**WRITTEN REQUEST:** Restate the listing below word for word, omitting any images.

**DATA EXCERPT:**
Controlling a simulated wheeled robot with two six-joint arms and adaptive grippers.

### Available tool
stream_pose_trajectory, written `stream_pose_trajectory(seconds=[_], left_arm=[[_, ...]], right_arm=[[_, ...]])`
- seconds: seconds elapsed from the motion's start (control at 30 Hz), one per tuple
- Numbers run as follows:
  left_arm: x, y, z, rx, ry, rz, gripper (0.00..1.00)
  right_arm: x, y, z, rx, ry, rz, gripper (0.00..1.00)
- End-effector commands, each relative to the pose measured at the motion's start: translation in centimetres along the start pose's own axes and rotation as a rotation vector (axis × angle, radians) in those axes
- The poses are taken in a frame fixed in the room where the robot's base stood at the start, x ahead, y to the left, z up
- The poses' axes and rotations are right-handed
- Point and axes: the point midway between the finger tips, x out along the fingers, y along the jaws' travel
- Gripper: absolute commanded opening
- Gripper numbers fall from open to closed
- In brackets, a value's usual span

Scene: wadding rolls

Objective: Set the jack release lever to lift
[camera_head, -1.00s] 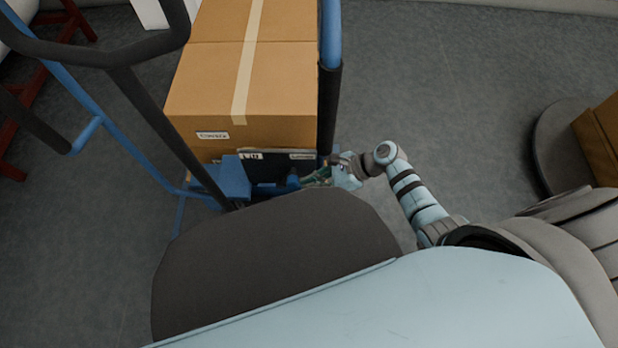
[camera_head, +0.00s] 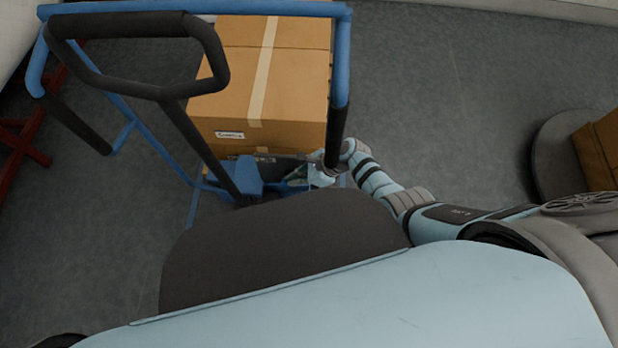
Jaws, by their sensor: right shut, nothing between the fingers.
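The blue jack stands ahead of me, with a black loop handle (camera_head: 140,28) on a dark shaft (camera_head: 205,150) that runs down to a blue housing (camera_head: 248,176). I cannot make out the release lever; the area low by the housing is small and partly hidden. My right gripper (camera_head: 308,178) is low beside the jack, right of the housing and near the foot of the black-sleeved blue frame post. It is shut, with nothing seen in it. Whether it touches the jack I cannot tell. My left gripper is not in view.
A taped cardboard box (camera_head: 265,85) sits on the jack behind the blue frame (camera_head: 341,60). A red stand (camera_head: 25,140) is at the left. A round dark base (camera_head: 562,145) with a brown box (camera_head: 598,150) is at the right. Grey floor between is clear.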

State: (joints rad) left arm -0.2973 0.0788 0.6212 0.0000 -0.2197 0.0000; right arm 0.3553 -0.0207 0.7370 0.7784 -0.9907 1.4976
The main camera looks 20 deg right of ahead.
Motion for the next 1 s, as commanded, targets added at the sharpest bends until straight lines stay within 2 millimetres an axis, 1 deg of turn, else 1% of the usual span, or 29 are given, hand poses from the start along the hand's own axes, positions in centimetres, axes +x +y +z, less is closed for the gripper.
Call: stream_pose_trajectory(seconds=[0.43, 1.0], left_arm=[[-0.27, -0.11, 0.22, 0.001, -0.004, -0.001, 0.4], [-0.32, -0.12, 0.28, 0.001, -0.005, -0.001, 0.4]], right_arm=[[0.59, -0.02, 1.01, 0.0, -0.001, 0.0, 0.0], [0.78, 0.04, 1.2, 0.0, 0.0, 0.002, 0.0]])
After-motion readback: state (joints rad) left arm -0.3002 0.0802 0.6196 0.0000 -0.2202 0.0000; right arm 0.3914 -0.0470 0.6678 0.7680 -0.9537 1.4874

**ANSWER TO THE PROBLEM:**
Controlling a simulated wheeled robot with two six-joint arms and adaptive grippers.

### Available tool
stream_pose_trajectory, written `stream_pose_trajectory(seconds=[_], left_arm=[[_, ...]], right_arm=[[_, ...]])`
- seconds: seconds elapsed from the motion's start (control at 30 Hz), one per tuple
- Numbers run as follows:
  left_arm: x, y, z, rx, ry, rz, gripper (0.00..1.00)
  right_arm: x, y, z, rx, ry, rz, gripper (0.00..1.00)
- End-effector commands, each relative to the pose measured at the motion's start: translation in centimetres along the start pose's own axes and rotation as a rotation vector (axis × angle, radians) in those axes
- The poses are taken in a frame fixed in the room where the robot's base stood at the start, x ahead, y to the left, z up
- The poses' axes and rotations are right-handed
- Point and axes: the point midway between the finger tips, x out along the fingers, y along the jaws' travel
- Gripper: absolute commanded opening
- Gripper numbers fall from open to closed
- In brackets, a value's usual span

Scene: wadding rolls

Objective: Set the jack release lever to lift
[camera_head, -1.00s] 
[camera_head, +0.00s] 
Jaws, by their sensor: right shut, nothing between the fingers.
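The blue jack stands ahead of me, with a black loop handle (camera_head: 140,28) on a dark shaft (camera_head: 205,150) that runs down to a blue housing (camera_head: 248,176). I cannot make out the release lever; the area low by the housing is small and partly hidden. My right gripper (camera_head: 308,178) is low beside the jack, right of the housing and near the foot of the black-sleeved blue frame post. It is shut, with nothing seen in it. Whether it touches the jack I cannot tell. My left gripper is not in view.
A taped cardboard box (camera_head: 265,85) sits on the jack behind the blue frame (camera_head: 341,60). A red stand (camera_head: 25,140) is at the left. A round dark base (camera_head: 562,145) with a brown box (camera_head: 598,150) is at the right. Grey floor between is clear.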

State: (joints rad) left arm -0.2973 0.0788 0.6212 0.0000 -0.2197 0.0000; right arm 0.3553 -0.0207 0.7370 0.7784 -0.9907 1.4976
The main camera looks 20 deg right of ahead.
Motion for the next 1 s, as commanded, targets added at the sharpest bends until straight lines stay within 2 millimetres an axis, 1 deg of turn, else 1% of the usual span, or 29 are given, hand poses from the start along the hand's own axes, positions in centimetres, axes +x +y +z, less is closed for the gripper.
Call: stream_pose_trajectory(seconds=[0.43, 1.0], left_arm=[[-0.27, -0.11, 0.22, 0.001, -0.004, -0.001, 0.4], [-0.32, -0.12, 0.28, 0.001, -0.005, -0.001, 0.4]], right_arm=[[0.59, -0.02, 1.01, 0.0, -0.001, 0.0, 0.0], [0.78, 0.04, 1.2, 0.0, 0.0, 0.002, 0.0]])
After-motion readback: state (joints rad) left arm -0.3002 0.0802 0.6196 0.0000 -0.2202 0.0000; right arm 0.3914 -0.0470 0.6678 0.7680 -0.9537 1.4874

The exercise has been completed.